The study tackled the problem of textual merge conflicts in large software forks by analyzing Microsoft Edge's conflicts and found that 28% are small (1-2 lines) with repetitive patterns. It then used program synthesis with a novel DSL to learn resolution strategies, achieving 11.4% conflict resolution (41% of small changes) with 93.2% accuracy.

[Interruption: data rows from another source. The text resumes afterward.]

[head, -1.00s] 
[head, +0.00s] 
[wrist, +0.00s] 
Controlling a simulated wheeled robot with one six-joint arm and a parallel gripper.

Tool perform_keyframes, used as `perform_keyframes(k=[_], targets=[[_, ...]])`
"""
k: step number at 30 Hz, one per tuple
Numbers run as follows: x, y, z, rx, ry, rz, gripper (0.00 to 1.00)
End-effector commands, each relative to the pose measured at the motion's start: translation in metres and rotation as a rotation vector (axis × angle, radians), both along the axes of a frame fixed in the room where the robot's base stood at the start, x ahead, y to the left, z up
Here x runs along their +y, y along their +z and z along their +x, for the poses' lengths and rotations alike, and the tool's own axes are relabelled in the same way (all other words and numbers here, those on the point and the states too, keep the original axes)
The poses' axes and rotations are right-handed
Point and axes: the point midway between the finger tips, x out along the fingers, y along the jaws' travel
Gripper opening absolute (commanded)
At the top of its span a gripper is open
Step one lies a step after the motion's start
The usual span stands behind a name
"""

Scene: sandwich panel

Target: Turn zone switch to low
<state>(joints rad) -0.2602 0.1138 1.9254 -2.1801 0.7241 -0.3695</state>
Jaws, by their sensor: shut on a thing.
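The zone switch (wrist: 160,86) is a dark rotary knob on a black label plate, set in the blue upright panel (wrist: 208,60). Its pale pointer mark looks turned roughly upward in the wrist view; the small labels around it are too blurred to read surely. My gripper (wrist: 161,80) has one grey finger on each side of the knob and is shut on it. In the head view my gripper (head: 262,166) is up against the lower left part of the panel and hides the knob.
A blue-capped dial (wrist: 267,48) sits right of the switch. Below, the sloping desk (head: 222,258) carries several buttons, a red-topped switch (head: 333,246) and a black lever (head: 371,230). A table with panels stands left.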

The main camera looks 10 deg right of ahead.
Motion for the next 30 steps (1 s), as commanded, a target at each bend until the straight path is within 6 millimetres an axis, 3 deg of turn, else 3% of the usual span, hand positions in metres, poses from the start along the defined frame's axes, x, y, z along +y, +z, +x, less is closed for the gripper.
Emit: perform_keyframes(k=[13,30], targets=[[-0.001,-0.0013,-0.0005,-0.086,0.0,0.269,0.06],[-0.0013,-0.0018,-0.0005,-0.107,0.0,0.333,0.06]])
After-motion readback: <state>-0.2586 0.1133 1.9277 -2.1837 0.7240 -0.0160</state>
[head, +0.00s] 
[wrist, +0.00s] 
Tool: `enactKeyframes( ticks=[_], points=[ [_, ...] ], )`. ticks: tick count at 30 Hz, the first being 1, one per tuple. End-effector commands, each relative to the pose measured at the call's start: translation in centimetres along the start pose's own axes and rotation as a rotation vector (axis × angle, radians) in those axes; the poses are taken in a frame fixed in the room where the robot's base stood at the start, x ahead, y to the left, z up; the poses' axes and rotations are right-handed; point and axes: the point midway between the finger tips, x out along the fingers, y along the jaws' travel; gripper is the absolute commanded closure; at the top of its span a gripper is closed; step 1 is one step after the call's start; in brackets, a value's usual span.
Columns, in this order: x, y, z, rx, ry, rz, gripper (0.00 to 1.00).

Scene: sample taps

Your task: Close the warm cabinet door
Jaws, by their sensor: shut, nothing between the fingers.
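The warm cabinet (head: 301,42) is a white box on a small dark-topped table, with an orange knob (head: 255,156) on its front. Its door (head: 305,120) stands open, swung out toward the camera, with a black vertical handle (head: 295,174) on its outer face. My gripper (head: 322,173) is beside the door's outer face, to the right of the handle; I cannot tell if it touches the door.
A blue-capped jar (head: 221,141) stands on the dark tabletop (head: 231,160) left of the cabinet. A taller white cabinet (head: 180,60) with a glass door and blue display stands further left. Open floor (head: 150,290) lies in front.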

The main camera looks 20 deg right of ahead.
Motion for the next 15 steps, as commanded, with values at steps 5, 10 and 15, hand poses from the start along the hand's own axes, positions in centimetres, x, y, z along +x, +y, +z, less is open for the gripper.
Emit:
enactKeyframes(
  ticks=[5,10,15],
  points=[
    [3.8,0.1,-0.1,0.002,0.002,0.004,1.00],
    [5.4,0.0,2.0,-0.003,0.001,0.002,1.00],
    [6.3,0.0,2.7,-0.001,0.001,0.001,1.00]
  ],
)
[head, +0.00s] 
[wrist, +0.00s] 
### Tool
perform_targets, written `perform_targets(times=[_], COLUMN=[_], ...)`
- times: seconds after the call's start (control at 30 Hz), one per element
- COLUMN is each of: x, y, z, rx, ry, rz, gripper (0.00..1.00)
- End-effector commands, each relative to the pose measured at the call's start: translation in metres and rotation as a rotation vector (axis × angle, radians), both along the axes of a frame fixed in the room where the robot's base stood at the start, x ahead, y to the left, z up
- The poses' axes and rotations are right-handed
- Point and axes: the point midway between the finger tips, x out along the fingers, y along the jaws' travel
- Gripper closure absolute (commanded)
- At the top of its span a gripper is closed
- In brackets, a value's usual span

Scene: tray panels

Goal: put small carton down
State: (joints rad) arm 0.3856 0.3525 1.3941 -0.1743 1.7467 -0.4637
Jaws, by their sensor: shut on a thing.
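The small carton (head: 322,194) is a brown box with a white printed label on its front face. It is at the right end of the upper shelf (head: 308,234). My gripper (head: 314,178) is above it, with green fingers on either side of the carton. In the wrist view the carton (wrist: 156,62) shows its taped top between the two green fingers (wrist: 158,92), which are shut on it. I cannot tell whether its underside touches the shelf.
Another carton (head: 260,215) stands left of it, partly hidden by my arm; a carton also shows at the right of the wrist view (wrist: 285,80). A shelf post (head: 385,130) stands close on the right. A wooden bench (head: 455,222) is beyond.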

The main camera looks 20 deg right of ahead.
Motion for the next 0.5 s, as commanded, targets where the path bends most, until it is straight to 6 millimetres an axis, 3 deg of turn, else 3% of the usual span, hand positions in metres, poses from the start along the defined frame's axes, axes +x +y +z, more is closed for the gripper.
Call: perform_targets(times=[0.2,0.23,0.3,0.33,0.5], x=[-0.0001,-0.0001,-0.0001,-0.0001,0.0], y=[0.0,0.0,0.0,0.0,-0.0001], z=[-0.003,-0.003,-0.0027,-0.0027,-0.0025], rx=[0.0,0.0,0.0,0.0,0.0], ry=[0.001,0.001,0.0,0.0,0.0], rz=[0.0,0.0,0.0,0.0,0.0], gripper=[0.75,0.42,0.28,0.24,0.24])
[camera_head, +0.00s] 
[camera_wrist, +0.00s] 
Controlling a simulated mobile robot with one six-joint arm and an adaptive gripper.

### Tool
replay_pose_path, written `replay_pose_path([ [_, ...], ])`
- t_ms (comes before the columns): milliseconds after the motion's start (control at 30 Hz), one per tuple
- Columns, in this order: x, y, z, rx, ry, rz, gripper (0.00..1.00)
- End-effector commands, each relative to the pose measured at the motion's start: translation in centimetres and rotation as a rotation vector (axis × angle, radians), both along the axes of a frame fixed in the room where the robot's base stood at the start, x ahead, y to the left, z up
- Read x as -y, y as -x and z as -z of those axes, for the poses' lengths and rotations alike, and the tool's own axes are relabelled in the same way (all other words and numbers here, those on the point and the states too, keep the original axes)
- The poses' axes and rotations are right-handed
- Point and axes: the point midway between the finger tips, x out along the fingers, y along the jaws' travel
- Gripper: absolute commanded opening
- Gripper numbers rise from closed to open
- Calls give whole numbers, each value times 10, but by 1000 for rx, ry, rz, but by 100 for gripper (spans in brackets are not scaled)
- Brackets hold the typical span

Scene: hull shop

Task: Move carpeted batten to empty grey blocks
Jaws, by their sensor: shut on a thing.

Forking structure is widespread in the open-source repositories and that causes a significant number of merge conflicts. In this paper, we study the problem of textual merge conflicts from the perspective of Microsoft Edge, a large, highly collaborative fork off the main Chromium branch with significant merge conflicts. Broadly, this study is divided into two sections. First, we empirically evaluate textual merge conflicts in Microsoft Edge and classify them based on the type of files, location of conflicts in a file, and the size of conflicts. We found that ~28% of the merge conflicts are 1-2 line changes, and many resolutions have frequent patterns. Second, driven by these findings, we explore Program Synthesis (for the first time) to learn patterns and resolve structural merge conflicts. We propose a novel domain-specific language (DSL) that captures many of the repetitive merge conflict resolution patterns and learn resolution strategies as programs in this DSL from example resolutions. We found that the learned strategies can resolve 11.4% of the conflicts (~41% of 1-2 line changes) that arise in the C++ files with 93.2% accuracy.